EXERCISE OBJECTIVE.
Give back the entire listing verbatim.

===== TASK INPUT

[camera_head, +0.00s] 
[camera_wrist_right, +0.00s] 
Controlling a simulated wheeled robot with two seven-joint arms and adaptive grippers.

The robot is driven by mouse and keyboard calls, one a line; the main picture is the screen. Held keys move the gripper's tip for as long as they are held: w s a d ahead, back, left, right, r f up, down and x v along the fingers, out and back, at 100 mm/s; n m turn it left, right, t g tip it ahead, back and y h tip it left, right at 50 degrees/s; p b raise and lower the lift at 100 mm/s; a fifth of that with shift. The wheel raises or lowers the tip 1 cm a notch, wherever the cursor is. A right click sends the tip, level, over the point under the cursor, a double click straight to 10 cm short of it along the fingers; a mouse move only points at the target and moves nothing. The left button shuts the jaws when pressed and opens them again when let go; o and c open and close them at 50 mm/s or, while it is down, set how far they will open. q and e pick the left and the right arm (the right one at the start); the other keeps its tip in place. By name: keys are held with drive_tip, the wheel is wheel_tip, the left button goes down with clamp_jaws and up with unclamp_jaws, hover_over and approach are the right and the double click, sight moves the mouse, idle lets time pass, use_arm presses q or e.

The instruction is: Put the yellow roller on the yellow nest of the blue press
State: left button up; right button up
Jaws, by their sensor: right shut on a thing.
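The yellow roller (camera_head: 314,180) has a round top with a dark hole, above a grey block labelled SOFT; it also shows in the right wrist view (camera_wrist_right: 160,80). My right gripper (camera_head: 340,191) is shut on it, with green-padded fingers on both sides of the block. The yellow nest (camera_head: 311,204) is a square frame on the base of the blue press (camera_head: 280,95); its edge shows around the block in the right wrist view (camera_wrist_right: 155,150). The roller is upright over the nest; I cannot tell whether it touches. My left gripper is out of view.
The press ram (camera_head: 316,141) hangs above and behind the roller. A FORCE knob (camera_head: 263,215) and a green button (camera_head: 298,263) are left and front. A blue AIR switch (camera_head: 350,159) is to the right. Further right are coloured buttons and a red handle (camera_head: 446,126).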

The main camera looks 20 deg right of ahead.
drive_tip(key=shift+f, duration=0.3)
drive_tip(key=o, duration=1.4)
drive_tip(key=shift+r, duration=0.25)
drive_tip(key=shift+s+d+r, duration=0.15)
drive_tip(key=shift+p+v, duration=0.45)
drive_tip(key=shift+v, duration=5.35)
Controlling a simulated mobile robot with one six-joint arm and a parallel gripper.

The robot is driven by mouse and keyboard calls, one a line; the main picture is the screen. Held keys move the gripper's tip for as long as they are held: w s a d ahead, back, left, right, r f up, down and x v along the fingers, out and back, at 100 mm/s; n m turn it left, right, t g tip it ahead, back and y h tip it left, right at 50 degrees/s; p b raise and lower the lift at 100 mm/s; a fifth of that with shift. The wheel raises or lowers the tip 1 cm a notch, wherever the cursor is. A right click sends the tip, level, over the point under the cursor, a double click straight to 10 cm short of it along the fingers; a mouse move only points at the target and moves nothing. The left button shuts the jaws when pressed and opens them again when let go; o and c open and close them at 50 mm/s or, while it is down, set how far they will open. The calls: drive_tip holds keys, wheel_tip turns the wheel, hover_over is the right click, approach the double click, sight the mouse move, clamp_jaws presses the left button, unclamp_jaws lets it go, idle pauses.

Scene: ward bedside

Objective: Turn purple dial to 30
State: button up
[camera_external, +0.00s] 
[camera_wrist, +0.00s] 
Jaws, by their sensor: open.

==========

THE SOLUTION.
[camera_head, +0.00s] 
[camera_wrist_right, +0.00s] 
Controlling a simulated wheeled robot with two seven-joint arms and adaptive grippers.

The robot is driven by mouse and keyboard calls, one a line; the main picture is the screen. Held keys move the gripper's tip for as long as they are held: w s a d ahead, back, left, right, r f up, down and x v along the fingers, out and back, at 100 mm/s; n m turn it left, right, t g tip it ahead, back and y h tip it left, right at 50 degrees/s; p b raise and lower the lift at 100 mm/s; a fifth of that with shift. The wheel raises or lowers the tip 1 cm a notch, wherever the cursor is. A right click sends the tip, level, over the point under the cursor, a double click straight to 10 cm short of it along the fingers; a mouse move only points at the target and moves nothing. The left button shuts the jaws when pressed and opens them again when let go; o and c open and close them at 50 mm/s or, while it is down, set how far they will open. q and e pick the left and the right arm (the right one at the start); the other keeps its tip in place. By name: keys are held with drive_tip, the wheel is wheel_tip, the left button goes down with clamp_jaws and up with unclamp_jaws, hover_over and approach are the right and the double click, sight moves the mouse, idle lets time pass, use_arm presses q or e.

The instruction is: Put the yellow roller on the yellow nest of the blue press
State: left button up; right button up
Jaws, by their sensor: right shut on a thing.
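The yellow roller (camera_head: 314,180) has a round top with a dark hole, above a grey block labelled SOFT; it also shows in the right wrist view (camera_wrist_right: 160,80). My right gripper (camera_head: 340,191) is shut on it, with green-padded fingers on both sides of the block. The yellow nest (camera_head: 311,204) is a square frame on the base of the blue press (camera_head: 280,95); its edge shows around the block in the right wrist view (camera_wrist_right: 155,150). The roller is upright over the nest; I cannot tell whether it touches. My left gripper is out of view.
The press ram (camera_head: 316,141) hangs above and behind the roller. A FORCE knob (camera_head: 263,215) and a green button (camera_head: 298,263) are left and front. A blue AIR switch (camera_head: 350,159) is to the right. Further right are coloured buttons and a red handle (camera_head: 446,126).

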The main camera looks 20 deg right of ahead.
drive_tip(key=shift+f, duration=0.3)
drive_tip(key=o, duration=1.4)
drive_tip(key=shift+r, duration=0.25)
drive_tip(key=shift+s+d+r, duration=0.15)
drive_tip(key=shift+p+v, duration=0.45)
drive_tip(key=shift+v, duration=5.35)
Controlling a simulated mobile robot with one six-joint arm and a parallel gripper.

The robot is driven by mouse and keyboard calls, one a line; the main picture is the screen. Held keys move the gripper's tip for as long as they are held: w s a d ahead, back, left, right, r f up, down and x v along the fingers, out and back, at 100 mm/s; n m turn it left, right, t g tip it ahead, back and y h tip it left, right at 50 degrees/s; p b raise and lower the lift at 100 mm/s; a fifth of that with shift. The wheel raises or lowers the tip 1 cm a notch, wherever the cursor is. A right click sends the tip, level, over the point under the cursor, a double click straight to 10 cm short of it along the fingers; a mouse move only points at the target and moves nothing. The left button shuts the jaws when pressed and opens them again when let go; o and c open and close them at 50 mm/s or, while it is down, set how far they will open. The calls: drive_tip holds keys, wheel_tip turns the wheel, hover_over is the right click, approach the double click, sight the mouse move, clamp_jaws presses the left button, unclamp_jaws lets it go, idle pauses.

Scene: ward bedside

Objective: Turn purple dial to 30
State: button up
[camera_external, +0.00s] 
[camera_wrist, +0.00s] 
Jaws, by their sensor: open.

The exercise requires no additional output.